Best Televised Documentary on Early Christianity Jan 6, 2008
As I write this review, this program ("From Jesus to Christ") is nearly ten years old. Yet it is still by far the best televised documentary on the topic of early Christianity. In the place of celebrity or news media narration, this four-hour, four-part film employs some of the most respected scholars of ancient Judaism and Christianity from universities like Harvard and Yale. Visually, the film stays away from campy "reenactments" with bad sets and actors and instead shows archaeological remains from the time of the early Christians and the "talking heads" of the scholars. The information that the scholars convey is basically representative of the debates going on in the field of early Christian studies (the disagreement of the scholars interviewed is thus a strength, not a fault, of this program). One weakness of the program is that it does not include some of the most revisionist history that is emerging from some scholars (for instance, those scholars who tend to think the book of Acts is largely historically unreliable are not represented). But all things considered, if you want an excellent historical introduction to ancient Christianity in video format, "From Jesus to Christianity" is for you.
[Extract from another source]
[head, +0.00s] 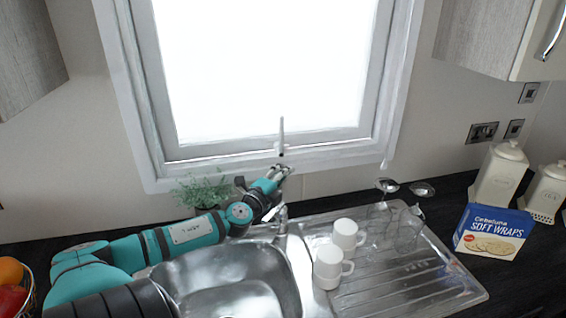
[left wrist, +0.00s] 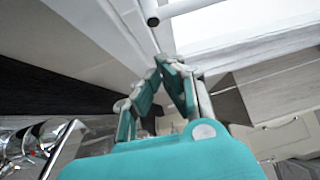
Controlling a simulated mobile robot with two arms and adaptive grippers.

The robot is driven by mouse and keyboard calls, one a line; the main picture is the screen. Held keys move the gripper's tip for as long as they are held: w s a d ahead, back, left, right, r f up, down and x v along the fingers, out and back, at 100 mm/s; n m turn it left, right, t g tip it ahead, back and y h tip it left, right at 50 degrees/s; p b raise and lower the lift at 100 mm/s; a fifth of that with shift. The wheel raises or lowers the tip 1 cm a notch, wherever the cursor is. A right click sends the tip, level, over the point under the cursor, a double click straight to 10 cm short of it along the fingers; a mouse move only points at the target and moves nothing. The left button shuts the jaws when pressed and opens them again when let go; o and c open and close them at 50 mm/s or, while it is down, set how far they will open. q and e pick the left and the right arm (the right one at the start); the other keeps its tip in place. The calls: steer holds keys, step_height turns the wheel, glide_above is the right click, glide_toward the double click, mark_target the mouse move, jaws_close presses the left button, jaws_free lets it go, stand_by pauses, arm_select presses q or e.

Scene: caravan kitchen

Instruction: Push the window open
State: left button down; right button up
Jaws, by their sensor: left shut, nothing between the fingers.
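The window (head: 262,65) has a white frame and a bright pane, above the sink in the head view. Its pale upright handle (head: 281,136) is at the bottom middle of the frame. My left gripper (head: 287,169) is just below the handle, near the sill. It is shut and empty; in the left wrist view its fingertips (left wrist: 167,62) meet. The handle's dark-ended tip (left wrist: 152,16) shows ahead of the fingertips there, with a gap in the picture. I cannot tell whether the window is ajar. My right gripper is not in view.
Below are a steel sink (head: 228,280), a tap (head: 282,222) and a green plant (head: 204,190). Two white mugs (head: 347,234) (head: 328,267) and clear glasses stand on the drainer.

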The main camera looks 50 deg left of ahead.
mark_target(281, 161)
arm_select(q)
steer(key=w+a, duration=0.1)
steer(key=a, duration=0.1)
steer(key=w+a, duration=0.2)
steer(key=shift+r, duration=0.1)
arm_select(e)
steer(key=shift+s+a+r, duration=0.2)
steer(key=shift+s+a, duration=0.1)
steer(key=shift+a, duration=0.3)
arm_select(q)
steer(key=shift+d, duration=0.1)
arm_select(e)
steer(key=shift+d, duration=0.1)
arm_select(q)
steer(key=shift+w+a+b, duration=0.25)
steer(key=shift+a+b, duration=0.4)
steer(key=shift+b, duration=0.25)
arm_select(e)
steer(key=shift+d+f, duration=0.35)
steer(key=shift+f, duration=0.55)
Academic view on Jesus Jan 2, 2008
Elaine Pagels is, in my opinion, one of the leading authorities on the subject matter. I first saw this air on TV and have had many discussions on the various gospels as well as those found in Nag Hamadi. I am a seeker and thus am always on the hunt for answers of how and why. This documentary attempts, very well, to answer some of those questions most of us have. This does not attempt to rattle questions of faith and if your faith can be easily rattled I don't suspect you would be watching this documentary anyway.
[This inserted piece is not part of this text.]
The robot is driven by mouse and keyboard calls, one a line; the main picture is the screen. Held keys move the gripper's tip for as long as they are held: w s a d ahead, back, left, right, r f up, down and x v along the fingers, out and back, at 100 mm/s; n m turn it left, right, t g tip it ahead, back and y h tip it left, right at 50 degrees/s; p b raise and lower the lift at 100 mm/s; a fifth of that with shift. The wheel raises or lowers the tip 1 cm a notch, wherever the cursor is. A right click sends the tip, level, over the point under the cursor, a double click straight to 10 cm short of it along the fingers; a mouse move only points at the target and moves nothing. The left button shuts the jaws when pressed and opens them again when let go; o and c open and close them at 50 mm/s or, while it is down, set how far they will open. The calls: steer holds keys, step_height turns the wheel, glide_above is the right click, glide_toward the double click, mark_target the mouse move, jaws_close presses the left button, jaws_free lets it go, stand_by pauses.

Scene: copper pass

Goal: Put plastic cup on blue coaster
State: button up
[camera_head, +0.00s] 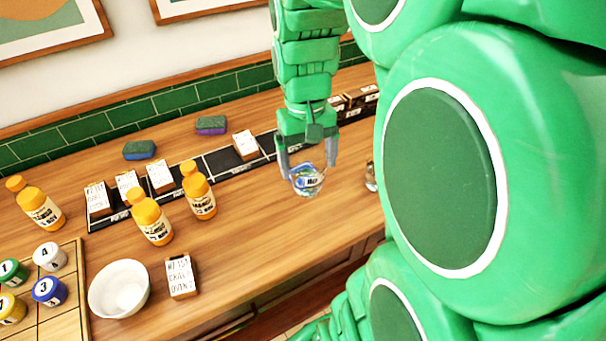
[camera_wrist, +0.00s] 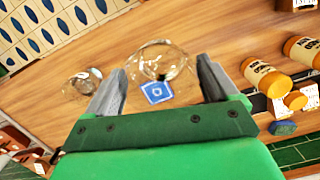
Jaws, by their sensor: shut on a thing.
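My gripper (camera_head: 308,166) points down over the wooden counter and is shut on a clear plastic cup (camera_head: 308,186). In the wrist view, the cup (camera_wrist: 160,58) shows between the two fingers (camera_wrist: 162,90). The blue coaster (camera_wrist: 157,92), a small square with a white mark, shows between the fingers close to the cup's near edge. In the head view, blue shows at or through the cup, but the coaster's outline is not clear. I cannot tell whether the cup touches the counter or the coaster.
A second clear vessel (camera_head: 371,177) stands to the right, partly hidden by my arm. Orange bottles (camera_head: 151,218), a white bowl (camera_head: 119,289) and a ticket block (camera_head: 181,277) are left. A black strip (camera_head: 217,160) with blocks and two sponges (camera_head: 211,125) lie behind. Counter left of the cup is clear.

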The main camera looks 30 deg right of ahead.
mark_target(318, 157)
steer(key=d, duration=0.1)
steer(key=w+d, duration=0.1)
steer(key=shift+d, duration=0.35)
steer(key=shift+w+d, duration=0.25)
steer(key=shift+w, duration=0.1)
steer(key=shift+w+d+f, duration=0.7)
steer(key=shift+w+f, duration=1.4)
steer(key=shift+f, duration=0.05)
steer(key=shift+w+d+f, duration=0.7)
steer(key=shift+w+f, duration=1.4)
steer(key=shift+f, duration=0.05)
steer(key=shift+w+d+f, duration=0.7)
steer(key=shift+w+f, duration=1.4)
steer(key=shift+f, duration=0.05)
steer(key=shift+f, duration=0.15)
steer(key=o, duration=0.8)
A fascinating story Oct 24, 2007
As a student of world religions, I found this four-part series, which I originally watched on television, to be packed full of great information from a wide variety of disciplines. It traces the evolution of Christianity from its days as just another Jewish denomination to its final break into an entirely new faith, along with the evolution of the historical Jesus (admittedly a rather obscure figure, given that apart from Josephus, he isn't mentioned in any extrabiblical sources) into a figure of much greater importance (hence the title of the series). A lot of programs about early Christianity tend to repeat the same old story over and over, but this series goes beyond what we already know to fill in all of the gaps. After all, a lot of times what isn't said in the Bible is more telling than what actually is said. Biblical literalists and those who believe the Bible to be absolutely inerrant probably won't be happy with some of these new reinterpretations, but what good is your faith if it can't stand up to some challenges? One must have a pretty weak faith if it falls apart or feels threatened by new historical information, or modern-day schools of thought that don't adhere to an absolute black and white view of the Bible. Isn't it better to become stronger in your faith by constantly re-examining and scrutinising what you believe in and forming your own independent beliefs?
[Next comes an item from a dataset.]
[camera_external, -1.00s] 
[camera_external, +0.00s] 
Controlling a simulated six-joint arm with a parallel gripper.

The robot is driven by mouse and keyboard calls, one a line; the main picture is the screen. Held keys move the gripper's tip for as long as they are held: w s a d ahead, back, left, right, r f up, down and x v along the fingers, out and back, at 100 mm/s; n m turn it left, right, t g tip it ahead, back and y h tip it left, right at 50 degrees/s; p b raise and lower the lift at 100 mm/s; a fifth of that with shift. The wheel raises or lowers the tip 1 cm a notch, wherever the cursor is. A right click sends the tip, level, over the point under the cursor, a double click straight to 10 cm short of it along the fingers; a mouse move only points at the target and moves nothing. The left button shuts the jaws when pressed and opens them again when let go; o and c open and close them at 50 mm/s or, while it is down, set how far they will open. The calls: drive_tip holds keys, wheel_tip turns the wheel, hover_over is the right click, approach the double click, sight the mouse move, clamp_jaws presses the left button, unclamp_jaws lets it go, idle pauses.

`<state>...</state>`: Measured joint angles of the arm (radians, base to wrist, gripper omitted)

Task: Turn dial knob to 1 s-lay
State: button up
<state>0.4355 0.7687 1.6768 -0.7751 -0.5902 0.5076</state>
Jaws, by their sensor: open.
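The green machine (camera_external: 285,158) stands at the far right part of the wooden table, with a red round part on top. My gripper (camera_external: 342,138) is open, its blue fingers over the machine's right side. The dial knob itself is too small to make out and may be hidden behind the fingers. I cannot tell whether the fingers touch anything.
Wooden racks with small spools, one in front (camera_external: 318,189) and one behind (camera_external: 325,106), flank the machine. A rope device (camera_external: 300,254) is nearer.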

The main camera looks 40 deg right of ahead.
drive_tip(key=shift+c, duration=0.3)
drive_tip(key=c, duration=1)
The series explores such topics as the journal of Perpetua, an early martyr, the Dead Sea Scrolls, the amazing books found at Nag Hammadi, Egypt, in 1945 (it's criminal and heartbreaking how the mother of the boy who found them threw a couple of them into her kindling fire!), the differences between the four Gospels and how they each reflect their respective eras and locations (Mark starts out in a very Jewish vein and ends on a depressing note, while John is very anti-Jewish and paints the Jesus movement as much stronger and in control at the end), Constantine's conversion, Masada and Shimon Bar Kochba, the destruction of the Second Temple, how Christianity developed in the various places it travelled to in the region, and Jesus's true social class. All in all, the history of Christianity's first few centuries is a fascinating and multi-faceted story. It's a guarantee that everyone can learn something new by watching this.
Something new with every view Mar 4, 2006
History is constantly changing as new information is brought to light and our environment allows us to see things differently. This series attempts to help us with the next step in understanding the forces evolved in creating the first Christians. I was very surprised to find so much new information presented in this series. My original intent was to see what Elaine Pagels [author of "The Gnostic Paul" ISBN 1563380390] looks and sounds like. I found a lot more treasure.
Going beyond the institutionalized church of today we find some of the many elements that struggled to create the understanding we have today. I was not totally aware that the different time periods of the gospels and location was so significant. The second revolt of the Jews also known about was not emphasized as well as in this series. The real positive impact of the series is that it sets a foundation for further investigation. There are several drawbacks in the series, all to do with presentation. First it is a series of sound bites. Some nice scenery and inspirational music surrounds little 15 second question and answer interviews. The people that they interview contradict each other; this would be o.k. if they weren't mixed up together. One person says that there was no middle class just "Have's and have not's." Then a second person comes in and says that the meeting was attended by all the middle class and not represented by the upper class or the lower class farmers. The nature of what the people are thinking at the time is subject to the interpretation of the speaker with no supporting evidence (of course this may be due to the short time on the review.) In any event this will need repeated reviewing. Hopefully there will be an updated version with later findings.